No al-Qaeda figure, not even Osama bin Laden, has dedicated more effort to thinking through how to destroy the United States than the author of that Web posting, Mustafa Setmariam Nasar, the veteran Syrian jihadi whom Pakistani police arrested last fall. He is arguably al-Qaeda's most influential strategist since 9/11, and has been at the center of al-Qaeda's efforts to develop WMD capabilities since the late 1990s.
Setmariam's little-noticed capture, along with the much more heralded killing last week of Iraq insurgency leader Abu Musab al-Zarqawi, represents one of the most significant U.S. victories against terrorism in the past few years. But this is a rapidly changing war in which the arrest or death of any one leader may not matter. The new al-Qaeda promoted by Setmariam and Zarqawi is an al-Qaeda that lives on the Internet and in the swelling ranks of jihadists worldwide.
Indeed, Setmariam's exhortations and ideas, posted over the years on jihadist Web sites, offer a public dossier on al-Qaeda's strategies for global jihad and its internal debates on WMD. Our examination of thousands of pages of Setmariam's writings and videos of his speeches reveals just how influential the 47-year-old Syrian has been in redirecting al-Qaeda toward a more decentralized and hard-line jihad -- one that will be that much harder to defeat because it is now so diffuse.
Setmariam's vision centered on a few key ideas: Al-Qaeda needed to remake itself to become looser, meaner and more resilient. And to defeat the United States, jihad should be waged globally and with many more recruits.
This vision has become reality. After the London bombings of July 2005, which were undertaken by a local, autonomous cell and resembled attacks in Casablanca, Istanbul and Madrid, Setmariam gloated on a jihadist Web site: "I swear to God that I have in me a joy stronger than the joy of the farmer who sees the harvest of his fruits after a long planting."

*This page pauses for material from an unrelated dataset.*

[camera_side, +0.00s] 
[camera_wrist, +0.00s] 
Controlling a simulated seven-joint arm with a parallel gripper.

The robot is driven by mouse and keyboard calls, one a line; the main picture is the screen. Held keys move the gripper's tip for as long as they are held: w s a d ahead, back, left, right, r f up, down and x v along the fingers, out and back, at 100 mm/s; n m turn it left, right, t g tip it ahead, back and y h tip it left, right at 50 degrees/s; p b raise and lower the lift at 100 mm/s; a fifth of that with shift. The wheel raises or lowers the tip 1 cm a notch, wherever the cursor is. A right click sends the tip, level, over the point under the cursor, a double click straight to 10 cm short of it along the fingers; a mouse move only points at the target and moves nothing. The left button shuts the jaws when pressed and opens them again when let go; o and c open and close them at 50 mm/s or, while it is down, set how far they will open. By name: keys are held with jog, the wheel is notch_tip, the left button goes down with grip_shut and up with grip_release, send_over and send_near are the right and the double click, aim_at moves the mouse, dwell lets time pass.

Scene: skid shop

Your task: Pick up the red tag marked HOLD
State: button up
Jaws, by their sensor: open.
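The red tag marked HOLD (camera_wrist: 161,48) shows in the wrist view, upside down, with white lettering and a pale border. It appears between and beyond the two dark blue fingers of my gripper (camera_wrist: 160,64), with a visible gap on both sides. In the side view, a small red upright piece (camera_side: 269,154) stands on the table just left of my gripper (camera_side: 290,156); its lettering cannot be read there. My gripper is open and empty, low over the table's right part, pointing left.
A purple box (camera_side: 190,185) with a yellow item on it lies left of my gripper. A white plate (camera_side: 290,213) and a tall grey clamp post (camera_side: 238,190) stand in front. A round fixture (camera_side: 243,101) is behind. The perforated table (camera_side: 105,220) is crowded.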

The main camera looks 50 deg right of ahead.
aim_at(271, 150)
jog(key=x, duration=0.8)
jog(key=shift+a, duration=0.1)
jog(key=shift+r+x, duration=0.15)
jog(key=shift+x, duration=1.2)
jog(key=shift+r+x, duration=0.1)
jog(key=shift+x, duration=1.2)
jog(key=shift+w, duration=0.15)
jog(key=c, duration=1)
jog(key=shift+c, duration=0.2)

Setmariam developed his strategy at the al-Ghuraba camp in Afghanistan from 1998 to 2001, where he instructed the best and brightest of al-Qaeda -- those who could recruit and plan operations.
His Afghanistan lectures were filmed and distributed across the Muslim world and in Europe; his videotapes turned up in Naples in 2000, when police raided the homes of members of a militant Islamist group. His lectures were later incorporated into a 1,600-page publication, "The Call for a Global Islamic Resistance," which was disseminated widely on the Internet beginning in December 2004.
We obtained more than 20 hours of video of Setmariam's lectures, in which he addresses his students, clad in white Islamic garb, with the obligatory Kalashnikov propped against a wall. Even then, Setmariam was urging future operatives toward the new structure and strategy al-Qaeda would adopt after 9/11.
Setmariam argued that "individual terrorism" should replace the group's hierarchically orchestrated attacks. He believed al-Qaeda should move away from centrally coordinated actions led by teams from Afghanistan -- the model for the bombings of the U.S. embassies in Kenya and Tanzania in 1998 and later the 9/11 attacks -- and should instead rely on local groups launching spontaneous attacks. He offered a harsh critique of al-Qaeda's rigid hierarchy, even drawing a diagram to show how easy it was to round up a cell and then trace its members back to a leader.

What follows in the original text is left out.